Had there been a cow pie on the menu she would have had that too. The last person I came across to burn calories on this scale was Greg LeMond on the Tour de France. And the surfing circuit is not so much a prolonged holiday (as most people fondly imagine), but more like a year-long world- wide epic of endurance and stamina.

There is a small but significant presence of iron women on the North Shore. Out of 300 lifeguards on the island of Oahu only five are women. On the North Shore there is only one: Sue Stewart, from Huntington Beach on the West Coast, a real-life Baywatch babe who could outpower David Hasselhof in the water let alone Pamela Anderson.

When she is not pulling 300lb, 6ft 5in Oklahoma farmers out of the rip in 8ft Pipeline, she dives off a 40ft rock at Waimea Falls for fun.

She was working the Bay the day Donnie Solomon died in 20-plus waves. "He tried to duck-dive under a three-wave set. But he got turned over and we saw him go down. But by the time we got to him there was just too much water and sand in his lungs," Stewart said. "There's nothing worse than watching someone go down - and you can't do a thing about it."

Her predecessor here is Debbie Wayman (nee Bowers), who is probably the only woman born in South Ruislip to become first a pro surfer (rising as high as No 2), then a lifeguard, and finally a firefighter, after moving to Hawaii as a kid.

She was the only girl to surf her local break at Ewa beach where she acquired her nickname of "motor arms". But even she - Sigourney Weaver's long-lost twin - was shy of big Waimea.

"Everybody had the idea that I would be the one," Wayman said. "But that was beyond my limits. You have to know them otherwise you become part of the problem not the solution."

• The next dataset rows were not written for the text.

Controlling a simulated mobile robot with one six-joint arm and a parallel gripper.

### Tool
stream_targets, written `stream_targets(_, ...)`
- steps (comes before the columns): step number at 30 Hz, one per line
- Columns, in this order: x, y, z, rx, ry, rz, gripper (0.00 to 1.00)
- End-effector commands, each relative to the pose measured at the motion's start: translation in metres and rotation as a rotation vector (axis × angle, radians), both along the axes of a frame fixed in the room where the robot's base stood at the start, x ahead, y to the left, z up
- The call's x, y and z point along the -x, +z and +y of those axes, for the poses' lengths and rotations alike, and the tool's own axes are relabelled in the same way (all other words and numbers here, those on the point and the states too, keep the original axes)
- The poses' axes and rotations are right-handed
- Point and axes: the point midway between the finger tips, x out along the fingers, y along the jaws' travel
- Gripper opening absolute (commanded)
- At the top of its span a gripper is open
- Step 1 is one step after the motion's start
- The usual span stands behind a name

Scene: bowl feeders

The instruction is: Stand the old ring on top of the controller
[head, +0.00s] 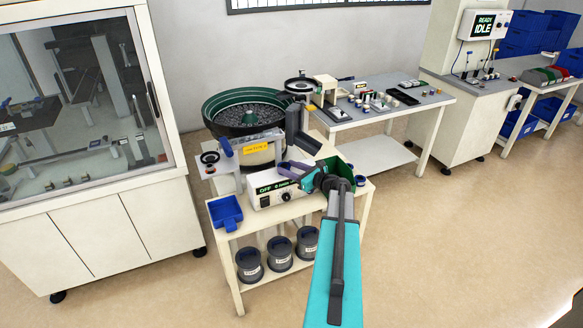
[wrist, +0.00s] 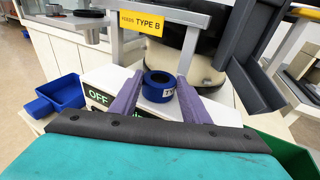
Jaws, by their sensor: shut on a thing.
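The old ring (wrist: 158,96) is a short blue ring with a dark middle and a white label, partly readable as "TY". In the wrist view it sits upright between the two purple fingers of my gripper (wrist: 158,92), which is shut on it. The controller (head: 272,193) is a white box with an "OFF" display and a dark knob. Its white top (wrist: 108,76) shows behind and left of the ring. In the head view my gripper (head: 289,171) is over the controller's top. I cannot tell whether the ring touches the top.
A bowl feeder (head: 243,116) stands behind the controller, with a yellow "TYPE B" sign (wrist: 146,23). A blue bin (head: 225,212) is at the left and a green bin (head: 336,168) at the right. Another small ring (head: 360,181) lies near the right edge. Several dark tubs fill the lower shelf.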

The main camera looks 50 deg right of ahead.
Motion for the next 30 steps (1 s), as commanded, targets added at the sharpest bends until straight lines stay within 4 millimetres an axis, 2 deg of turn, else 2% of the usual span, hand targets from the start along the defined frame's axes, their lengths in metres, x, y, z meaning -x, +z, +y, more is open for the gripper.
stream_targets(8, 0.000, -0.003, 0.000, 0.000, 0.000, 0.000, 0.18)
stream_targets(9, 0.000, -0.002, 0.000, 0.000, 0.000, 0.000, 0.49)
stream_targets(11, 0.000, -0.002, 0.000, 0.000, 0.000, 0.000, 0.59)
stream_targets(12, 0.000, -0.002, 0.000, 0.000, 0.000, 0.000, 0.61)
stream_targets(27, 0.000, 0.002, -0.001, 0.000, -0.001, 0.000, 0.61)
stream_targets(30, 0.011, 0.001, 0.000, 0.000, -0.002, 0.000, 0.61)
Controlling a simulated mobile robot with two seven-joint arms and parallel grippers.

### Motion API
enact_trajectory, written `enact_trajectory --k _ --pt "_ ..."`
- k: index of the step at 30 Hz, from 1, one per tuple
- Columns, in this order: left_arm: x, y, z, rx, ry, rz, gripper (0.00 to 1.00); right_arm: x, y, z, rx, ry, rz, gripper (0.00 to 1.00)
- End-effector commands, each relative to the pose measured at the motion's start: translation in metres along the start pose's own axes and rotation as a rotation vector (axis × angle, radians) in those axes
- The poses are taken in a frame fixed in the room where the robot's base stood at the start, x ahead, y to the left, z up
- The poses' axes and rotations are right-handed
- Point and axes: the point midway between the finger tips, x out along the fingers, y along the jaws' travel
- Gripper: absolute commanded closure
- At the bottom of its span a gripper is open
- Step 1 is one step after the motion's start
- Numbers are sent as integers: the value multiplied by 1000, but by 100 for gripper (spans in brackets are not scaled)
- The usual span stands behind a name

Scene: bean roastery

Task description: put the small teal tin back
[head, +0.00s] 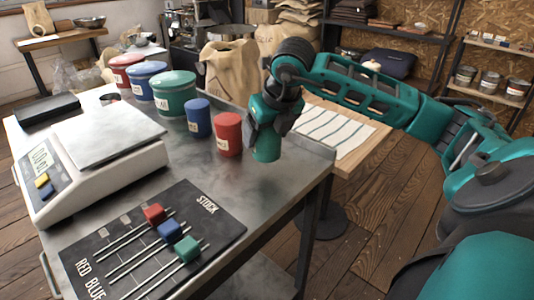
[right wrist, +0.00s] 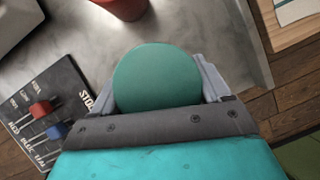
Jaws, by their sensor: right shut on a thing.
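The small teal tin (head: 266,152) is between the fingers of my right gripper (head: 266,128), at the right end of the row of small tins. The right wrist view shows its round teal lid (right wrist: 157,76) with a grey finger on either side. My right gripper is shut on it. The tin looks upright, over or on the metal table (head: 290,180); I cannot tell if it touches. The small red tin (head: 228,135) stands just left of it, then the small blue tin (head: 198,118). My left gripper is not in view.
Large red (head: 126,68), blue (head: 145,80) and green (head: 174,95) tins stand behind. A scale (head: 108,135) is at left. The black stock board (head: 130,262) with red, blue and green sliders lies in front. Bare tabletop lies between board and small tins.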

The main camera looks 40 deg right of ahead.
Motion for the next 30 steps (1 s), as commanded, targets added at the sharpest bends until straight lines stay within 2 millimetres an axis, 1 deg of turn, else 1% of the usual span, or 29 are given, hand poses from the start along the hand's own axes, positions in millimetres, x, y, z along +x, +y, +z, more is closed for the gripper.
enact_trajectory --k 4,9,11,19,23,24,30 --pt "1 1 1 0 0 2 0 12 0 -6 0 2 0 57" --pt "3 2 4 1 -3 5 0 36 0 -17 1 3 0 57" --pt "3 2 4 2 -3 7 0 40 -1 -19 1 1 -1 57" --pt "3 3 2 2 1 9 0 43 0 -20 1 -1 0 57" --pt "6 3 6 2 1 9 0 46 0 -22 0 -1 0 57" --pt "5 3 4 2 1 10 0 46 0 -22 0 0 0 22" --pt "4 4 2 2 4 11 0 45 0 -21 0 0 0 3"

She carried out some joint rescues with the guy who occupied the tower next to hers and ended up marrying him. They used to compete in lifeguard contests together, but she is fitter and faster than he is. "In running, paddling, swimming, I've got him, but he can cook better than I can."

The toughest thing about being a woman lifeguard is that half the people you rescue - all the guys - slope off without ever saying thank you, humiliated at being saved by a woman.

Maybe there was a touch of that emotion the day that Johnny Boy Gomes, the newly ratified Pipeline Master, punched the Australian pro Jodie Cooper, adding by way of justification, "If you're going to surf like a guy I'm going to treat you like a guy." It was a back-handed kind of compliment.

Women are now being taken seriously in a way they never were before. They have a new dedicated magazine, Surfer Girl. And they are attracting proportionately more attention and sponsorship (Beachley has Billabong and Oakley behind her).

Surfing is a microcosm and mirror of the culture at large. The Rell Sunn funeral last weekend - which coincided with the Martin Luther King holiday - symbolised a massive shift in the collective consciousness. Three thousand people came to Makaha to celebrate the life of this pioneering surf pro and first female lifeguard in Hawaii as her ashes were scattered over her favourite break.

More than two centuries ago, when Captain Cook first came across these islands, he was astonished to observe not just the spectacle of surfing itself, but also that men and women were equally adept in water sports. The mass surf-in in honour of Rell Sunn testifies to the re-birth of the Hawaiian waterwoman.